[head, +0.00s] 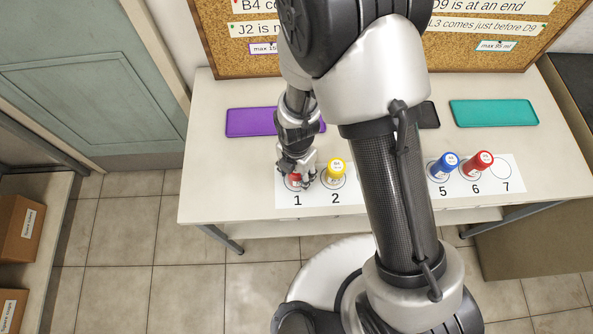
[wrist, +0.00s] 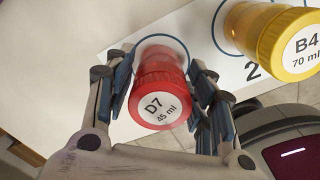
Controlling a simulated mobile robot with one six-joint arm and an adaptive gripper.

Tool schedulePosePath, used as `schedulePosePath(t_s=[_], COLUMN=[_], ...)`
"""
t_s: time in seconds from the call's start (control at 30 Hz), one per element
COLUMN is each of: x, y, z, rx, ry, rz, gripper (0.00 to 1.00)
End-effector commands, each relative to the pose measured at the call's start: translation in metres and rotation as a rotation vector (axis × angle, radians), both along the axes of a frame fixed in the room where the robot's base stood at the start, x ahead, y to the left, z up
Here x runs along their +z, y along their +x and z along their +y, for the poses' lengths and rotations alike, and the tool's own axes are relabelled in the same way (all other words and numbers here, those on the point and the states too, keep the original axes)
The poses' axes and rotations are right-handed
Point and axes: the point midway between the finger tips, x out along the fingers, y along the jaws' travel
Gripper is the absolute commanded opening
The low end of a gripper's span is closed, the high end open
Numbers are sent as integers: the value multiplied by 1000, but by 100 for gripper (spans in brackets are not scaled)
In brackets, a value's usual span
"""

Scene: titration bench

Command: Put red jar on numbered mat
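A red jar (wrist: 160,72) marked D7, 45 ml, is between my gripper's fingers; its body (head: 294,181) partly shows in the head view at circle 1 of the white numbered mat (head: 393,201). My gripper (wrist: 163,85) has a finger close against each side of it, and it appears shut on the jar. The jar's base is at circle 1; I cannot tell whether it touches the mat. A second red jar (head: 478,163) stands at 6. Circle 7 (head: 502,170) is empty. My arm hides the middle of the mat.
A yellow jar (head: 336,170) marked B4, 70 ml, stands close beside my gripper at 2. A blue jar (head: 444,164) stands at 5. Purple (head: 249,121) and teal (head: 493,113) trays lie empty behind the mat. A corkboard with notes (head: 463,50) stands at the back.

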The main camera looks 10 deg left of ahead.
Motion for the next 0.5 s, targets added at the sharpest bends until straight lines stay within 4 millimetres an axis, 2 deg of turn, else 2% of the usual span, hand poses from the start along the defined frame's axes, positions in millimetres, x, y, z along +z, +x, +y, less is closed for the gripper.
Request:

→ WRITTEN INSTRUCTION
Print exactly the lines from the one containing "Gripper is the absolute commanded opening" to the one containing "Scene: titration bench", both included, and nothing else.

→ RESULT OF THE TASK
Gripper is the absolute commanded opening
The low end of a gripper's span is closed, the high end open
Numbers are sent as integers: the value multiplied by 1000, but by 100 for gripper (spans in brackets are not scaled)
In brackets, a value's usual span
"""

Scene: titration bench

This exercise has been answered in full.